Already, in the last Parliament, we had confessions of failure and of miscalculations about the air. My right hon. and learned Friend has this afternoon revealed to us the terrible hiatus which must intervene before machine tools and gauges can be supplied. Suppose, three years ago, when the Government were first warned, and when what was taking place abroad became widely known, they had said: "We will, at any rate, begin to put our industries into a state of preparation. No one could say that is provocative."—Ordering battleships and so forth might have disturbed your disarmament policy, but to make the simple provision of getting these indirect, but very vital implements could not have been called provocative.—" We will make the lay-outs of the factories. We will see about the precision tools. We will have everything ready so that, if our well-meant example of disarming should not be followed by other countries, and if we pursue it to the last moment and then find ourselves in a difficult position, we shall, at any rate, have got ready underneath the means of repairing the risk that we have run. We can begin at once to re-arm." If only two years ago the measures which have now been taken had been put into operation we should be getting very considerable supplies. You would have your future in your own hands. You would be the masters of the events and not, perhaps, their victim. Even a year ago, when there was no dispute about the danger, when it was common ground among all parties and when the Prime Minister admitted that mistakes had been made, even then there was just time to do a lot. Then Why stand we in jeopardy every hour? Why still, now at the eleventh hour, are we unable to decide on measures equal to the emergency? Is there no grip, no driving force, no mental energy, no power of decision or design? We are told that we must not interfere with the normal course of trade, that we must not alarm the easy-going voter and the public. How thin and paltry these arguments will sound if we are caught a year or two hence fat, opulent, free-spoken—and defenceless. I do not ask that war conditions should be established in order to execute these programmes. All I ask is that these programmes to which the Government have attached their confidence shall be punctually executed, whatever may be the disturbance of our daily life.

7.2 p.m.

Mr. MANDER

It is always interesting when we have a speech from the right hon. Gentlemen opposite, because he knows what he stands for, when to give decisions and when to lay a practical programme before the House. That is a contrast from the programme we are getting from the hands of the Government at present. It has been becoming clear for a long time that there is no adequate direction or control. One may not agree altogether with the programme sketched by the right hon. Gentleman, but to a considerable extent he is on the right lines when he says that we should take steps now to separate the supply side from the strategic side, and appoint the necessary members of the Government for that purpose. The Minister for Defence, as we should have expected of him, has started his job well. He has shown those powers of competence, directness and the sincerity which he possesses, and I believe he is doing all he can within the limits of his task. He is very much limited. Something has been said about putting the cart before the horse. The right hon. Gentleman should have been supplied with a Rolls Royce to carry out his work properly, but he has been put in charge of something like a perambulator, and one cannot expects very great results from that.

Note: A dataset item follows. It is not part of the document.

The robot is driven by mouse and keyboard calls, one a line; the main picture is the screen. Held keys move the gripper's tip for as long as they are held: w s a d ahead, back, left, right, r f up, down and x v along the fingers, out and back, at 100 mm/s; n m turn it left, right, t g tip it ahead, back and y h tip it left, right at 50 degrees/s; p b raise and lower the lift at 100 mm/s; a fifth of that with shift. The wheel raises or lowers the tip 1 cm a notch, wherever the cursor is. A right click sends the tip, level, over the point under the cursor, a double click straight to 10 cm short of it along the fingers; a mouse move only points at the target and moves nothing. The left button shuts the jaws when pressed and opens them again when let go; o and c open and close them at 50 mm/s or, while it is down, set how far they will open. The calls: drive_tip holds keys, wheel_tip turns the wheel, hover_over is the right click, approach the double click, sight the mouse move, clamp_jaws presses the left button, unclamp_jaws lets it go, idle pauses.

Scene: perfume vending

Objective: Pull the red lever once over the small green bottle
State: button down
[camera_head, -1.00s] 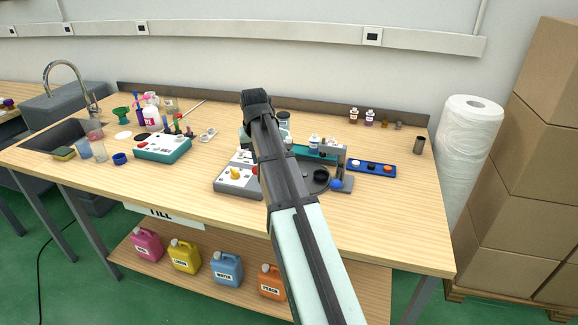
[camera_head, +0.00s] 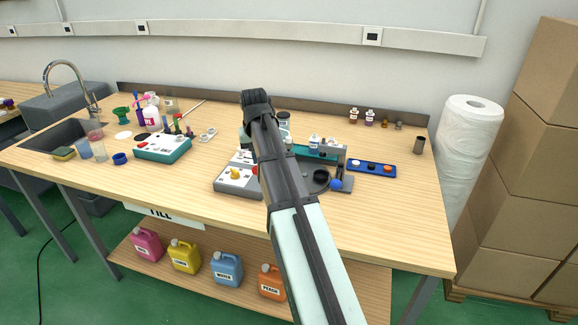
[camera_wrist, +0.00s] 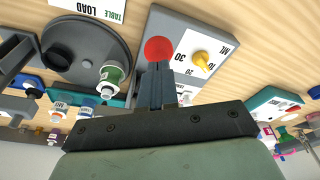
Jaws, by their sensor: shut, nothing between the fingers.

I was disappointed with the final words of his peroration, that if we went on the lines that have been settled, we should achieve a great task. Surely the great task is to make all these preparations unnecessary, to have a scheme of disarmament in the world, in which we should play our part. It seemed lacking in imagination that the right hon. Gentleman should be content to sit down on that note, that these plans were necessary for making preparations all over the country to manufacture armaments for human destruction. The great task of co-ordinating defences in this country is only a part of the greater task of co-ordinating defences throughout the world in a system of collective security. The Prime Minister has told us recently that collective security involves military sanctions, in the long run and in the short run. I hope that is to be the policy on which the Government are to act in every case in the future. It has not been so in the past. If that is so, our contributions for collective security must be adequate, proportionate and worthy of this great country.

The right hon. Gentleman said that our liabilities had been increased by our membership of the League of Nations. The exact opposite is the truth. If you adopt the only alternative policy of alliances, arrangements and purely national armaments, you will want something immensely superior to anything that is being planned at the present time if we are to hold our own against possible combinations of that kind. The only way of making sure that armaments will not have to be used, and which will make possible a policy of curtailing, reducing and abolishing them, is to make clear that we are willing to take our part always in collective security in any part of the world. Sanctions do not mean war. It is the uncertainty whether they will be applied that means war, and that has brought us near to it during the last few months. Sometimes one hears it said that we should abandon this policy and go in for others. I warn the Government that the nominal policy on which they are working, that of collective security, is the only one which the people of this country would ever consent to support and to fight for. If they imagine that they can land us in any conflict not based on the collective system they will have a rude awakening. They will find such dissatisfaction, disagreement and controversy as to render us completely impotent in any conflict that may take place. I hope, therefore, the Government will persevere sincerely in making a reality of collective security, including of course military sanctions.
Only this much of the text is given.